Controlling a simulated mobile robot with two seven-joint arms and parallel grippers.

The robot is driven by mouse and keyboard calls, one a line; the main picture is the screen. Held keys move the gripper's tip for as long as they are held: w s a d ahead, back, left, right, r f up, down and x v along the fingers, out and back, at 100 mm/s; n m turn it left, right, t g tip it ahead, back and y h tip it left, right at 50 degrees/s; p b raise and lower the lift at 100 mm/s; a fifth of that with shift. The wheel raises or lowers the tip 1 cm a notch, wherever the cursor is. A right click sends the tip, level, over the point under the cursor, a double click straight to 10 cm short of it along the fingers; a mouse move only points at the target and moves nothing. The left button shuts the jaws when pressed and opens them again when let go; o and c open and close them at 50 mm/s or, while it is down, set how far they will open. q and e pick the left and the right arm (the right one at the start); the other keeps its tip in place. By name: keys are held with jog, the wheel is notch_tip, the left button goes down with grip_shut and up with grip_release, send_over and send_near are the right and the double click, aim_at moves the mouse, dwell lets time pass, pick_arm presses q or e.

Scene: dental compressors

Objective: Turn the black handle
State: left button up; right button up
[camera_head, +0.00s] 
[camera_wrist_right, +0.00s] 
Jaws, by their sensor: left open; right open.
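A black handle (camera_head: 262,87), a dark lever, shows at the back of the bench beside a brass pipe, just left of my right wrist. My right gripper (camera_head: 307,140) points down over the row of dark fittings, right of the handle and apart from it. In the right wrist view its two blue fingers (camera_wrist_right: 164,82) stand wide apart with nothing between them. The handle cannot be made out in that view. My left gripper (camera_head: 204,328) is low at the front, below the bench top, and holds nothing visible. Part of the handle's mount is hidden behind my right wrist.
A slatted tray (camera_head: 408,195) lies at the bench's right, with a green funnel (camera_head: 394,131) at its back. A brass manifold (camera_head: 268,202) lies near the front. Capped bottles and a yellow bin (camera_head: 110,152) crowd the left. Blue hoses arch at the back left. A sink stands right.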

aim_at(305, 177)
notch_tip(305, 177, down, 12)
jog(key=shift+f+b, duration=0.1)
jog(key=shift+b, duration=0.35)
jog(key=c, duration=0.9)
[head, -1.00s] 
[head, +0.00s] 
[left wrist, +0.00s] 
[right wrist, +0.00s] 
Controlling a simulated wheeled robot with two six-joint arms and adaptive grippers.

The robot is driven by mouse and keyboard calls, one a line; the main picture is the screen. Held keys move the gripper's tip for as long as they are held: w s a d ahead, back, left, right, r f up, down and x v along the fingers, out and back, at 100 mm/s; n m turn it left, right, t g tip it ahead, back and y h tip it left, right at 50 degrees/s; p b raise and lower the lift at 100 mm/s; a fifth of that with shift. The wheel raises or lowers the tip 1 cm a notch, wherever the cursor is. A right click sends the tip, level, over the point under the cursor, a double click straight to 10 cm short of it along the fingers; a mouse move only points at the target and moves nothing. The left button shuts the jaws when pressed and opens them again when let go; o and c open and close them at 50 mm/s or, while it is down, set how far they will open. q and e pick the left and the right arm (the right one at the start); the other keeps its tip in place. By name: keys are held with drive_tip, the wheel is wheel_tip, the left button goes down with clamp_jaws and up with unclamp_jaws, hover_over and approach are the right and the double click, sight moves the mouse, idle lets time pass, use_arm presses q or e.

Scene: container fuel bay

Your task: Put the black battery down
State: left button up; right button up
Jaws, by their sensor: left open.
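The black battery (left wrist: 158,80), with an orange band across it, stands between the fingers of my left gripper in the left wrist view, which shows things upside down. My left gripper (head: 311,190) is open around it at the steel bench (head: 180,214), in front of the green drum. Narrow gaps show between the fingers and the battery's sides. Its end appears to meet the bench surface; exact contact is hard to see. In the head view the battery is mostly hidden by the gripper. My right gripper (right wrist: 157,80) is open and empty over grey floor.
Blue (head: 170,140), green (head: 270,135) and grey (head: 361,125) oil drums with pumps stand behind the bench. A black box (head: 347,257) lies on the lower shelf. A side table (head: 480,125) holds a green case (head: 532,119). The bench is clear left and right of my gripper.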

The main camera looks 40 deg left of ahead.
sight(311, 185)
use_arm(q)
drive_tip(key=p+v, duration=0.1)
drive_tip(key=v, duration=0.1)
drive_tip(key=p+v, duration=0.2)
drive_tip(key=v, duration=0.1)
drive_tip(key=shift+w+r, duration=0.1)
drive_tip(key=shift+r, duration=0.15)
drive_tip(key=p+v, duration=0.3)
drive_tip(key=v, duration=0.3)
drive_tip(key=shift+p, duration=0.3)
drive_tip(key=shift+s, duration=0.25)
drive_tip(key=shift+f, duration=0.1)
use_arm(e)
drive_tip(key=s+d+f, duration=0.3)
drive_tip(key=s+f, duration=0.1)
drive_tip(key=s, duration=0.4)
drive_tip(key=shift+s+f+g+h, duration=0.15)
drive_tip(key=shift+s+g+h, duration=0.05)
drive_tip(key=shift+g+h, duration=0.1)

_ _ _

All lines above with "arms" in them should be returned.

#### Answer to this task
Controlling a simulated mobile robot with two seven-joint arms and parallel grippers.
Controlling a simulated wheeled robot with two six-joint arms and adaptive grippers.

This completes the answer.